Entries supplied >>
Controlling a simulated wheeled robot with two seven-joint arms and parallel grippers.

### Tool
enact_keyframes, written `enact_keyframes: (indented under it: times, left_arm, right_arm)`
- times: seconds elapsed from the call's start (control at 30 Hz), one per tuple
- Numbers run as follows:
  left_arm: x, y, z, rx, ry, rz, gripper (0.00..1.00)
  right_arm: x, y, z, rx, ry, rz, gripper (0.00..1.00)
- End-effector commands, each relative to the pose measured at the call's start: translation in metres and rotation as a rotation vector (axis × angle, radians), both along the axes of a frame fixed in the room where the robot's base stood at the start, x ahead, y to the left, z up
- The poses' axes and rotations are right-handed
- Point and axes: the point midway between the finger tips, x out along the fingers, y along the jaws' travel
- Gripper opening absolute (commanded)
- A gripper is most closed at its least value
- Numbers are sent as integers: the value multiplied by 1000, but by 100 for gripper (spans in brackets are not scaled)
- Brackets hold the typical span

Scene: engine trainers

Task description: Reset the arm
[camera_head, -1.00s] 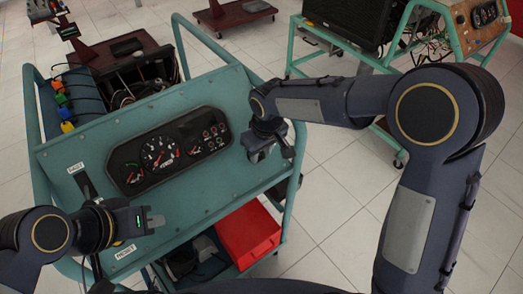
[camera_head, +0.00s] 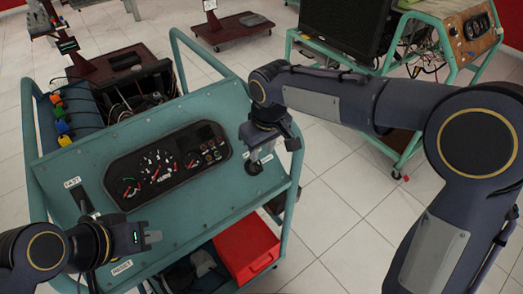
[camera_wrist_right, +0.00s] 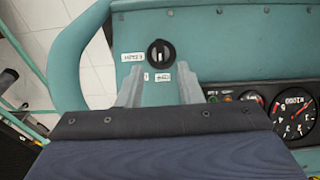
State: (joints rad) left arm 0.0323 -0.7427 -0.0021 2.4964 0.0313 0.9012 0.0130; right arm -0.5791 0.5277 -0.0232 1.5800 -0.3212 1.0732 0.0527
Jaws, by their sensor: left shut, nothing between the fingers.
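The teal engine trainer panel (camera_head: 110,215) carries a dark gauge cluster (camera_head: 165,165). A black rotary knob (camera_head: 254,168) sits at its right end, and the knob also shows in the right wrist view (camera_wrist_right: 160,52) with small white labels around it. My right gripper (camera_head: 262,154) is above the knob with nothing held. In the wrist view its two fingers (camera_wrist_right: 159,88) are apart, with the knob seen beyond their tips. My left gripper (camera_head: 155,238) is shut and empty over the panel's front left, near a white label (camera_head: 121,267).
A red box (camera_head: 246,250) sits on the shelf below the panel. A teal frame rail (camera_head: 290,205) borders the panel's right side. A second trainer (camera_head: 470,35) stands at the back right. White tiled floor (camera_head: 335,180) is open to the right.

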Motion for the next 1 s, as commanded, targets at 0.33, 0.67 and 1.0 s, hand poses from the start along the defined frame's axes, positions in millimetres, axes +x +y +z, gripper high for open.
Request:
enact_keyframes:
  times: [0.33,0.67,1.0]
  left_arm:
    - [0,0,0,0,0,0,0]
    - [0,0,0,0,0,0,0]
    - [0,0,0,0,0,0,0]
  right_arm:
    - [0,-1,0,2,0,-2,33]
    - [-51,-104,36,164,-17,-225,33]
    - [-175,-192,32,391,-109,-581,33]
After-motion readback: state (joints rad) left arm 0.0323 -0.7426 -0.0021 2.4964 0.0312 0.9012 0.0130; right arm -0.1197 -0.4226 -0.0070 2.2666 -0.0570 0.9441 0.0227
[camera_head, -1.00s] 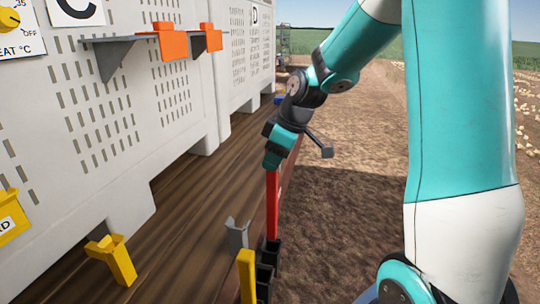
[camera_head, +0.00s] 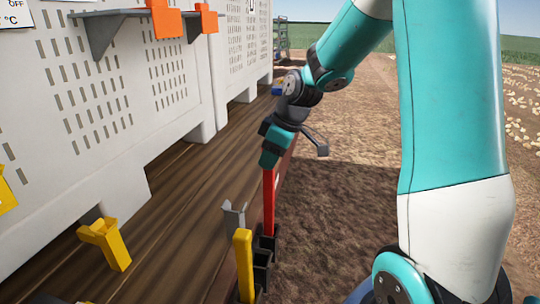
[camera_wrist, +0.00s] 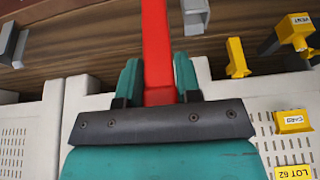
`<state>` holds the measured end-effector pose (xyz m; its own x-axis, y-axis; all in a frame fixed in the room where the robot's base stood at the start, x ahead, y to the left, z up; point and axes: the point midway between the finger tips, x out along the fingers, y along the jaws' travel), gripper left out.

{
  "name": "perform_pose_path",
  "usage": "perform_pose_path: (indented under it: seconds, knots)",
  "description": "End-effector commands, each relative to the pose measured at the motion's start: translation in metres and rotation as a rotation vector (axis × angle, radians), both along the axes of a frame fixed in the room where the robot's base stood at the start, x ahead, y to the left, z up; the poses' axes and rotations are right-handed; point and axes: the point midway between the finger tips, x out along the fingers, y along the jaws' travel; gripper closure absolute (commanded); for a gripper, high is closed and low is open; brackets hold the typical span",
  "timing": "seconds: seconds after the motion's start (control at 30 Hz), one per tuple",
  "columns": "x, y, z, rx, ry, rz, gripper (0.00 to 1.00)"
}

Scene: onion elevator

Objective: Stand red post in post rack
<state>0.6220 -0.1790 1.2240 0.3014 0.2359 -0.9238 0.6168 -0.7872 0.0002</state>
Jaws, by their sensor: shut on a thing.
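My gripper (camera_head: 270,160) is shut on the upper part of the red post (camera_head: 269,203). In the wrist view the red post (camera_wrist: 157,45) sits between my two green fingers (camera_wrist: 158,80). The post hangs about upright, with its lower end at the black post rack (camera_head: 262,274). I cannot tell how deep that end is in a socket. A yellow post (camera_head: 244,264) stands at the near end of the rack.
A grey bracket (camera_head: 234,217) stands just left of the red post. Wooden deck (camera_head: 165,235) lies between the rack and the pale perforated bins (camera_head: 85,140). A yellow bracket (camera_head: 105,243) is at the left. Bare soil (camera_head: 335,215) lies to the right.

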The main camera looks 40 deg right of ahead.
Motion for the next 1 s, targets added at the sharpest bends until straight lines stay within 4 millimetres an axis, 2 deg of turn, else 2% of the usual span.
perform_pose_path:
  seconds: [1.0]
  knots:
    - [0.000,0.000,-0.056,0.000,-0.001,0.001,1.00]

Do this >> Gather each line of the listing that holds the string "measured".

Expected output >>
- End-effector commands, each relative to the pose measured at the call's start: translation in metres and rotation as a rotation vector (axis × angle, radians), both along the axes of a frame fixed in the room where the robot's base stood at the start, x ahead, y to the left, z up
`<state>` holds the measured end-effector pose (xyz m; its own x-axis, y-axis; all in a frame fixed in the room where the robot's base stood at the start, x ahead, y to the left, z up; point and axes: the point midway between the finger tips, x out along the fingers, y along the jaws' travel), gripper left out.
  "description": "End-effector commands, each relative to the pose measured at the motion's start: translation in metres and rotation as a rotation vector (axis × angle, radians), both along the axes of a frame fixed in the room where the robot's base stood at the start, x ahead, y to the left, z up; the poses' axes and rotations are right-handed; point and axes: the point midway between the finger tips, x out along the fingers, y along the jaws' travel; gripper closure absolute (commanded); for a gripper, high is closed and low is open; brackets hold the typical span",

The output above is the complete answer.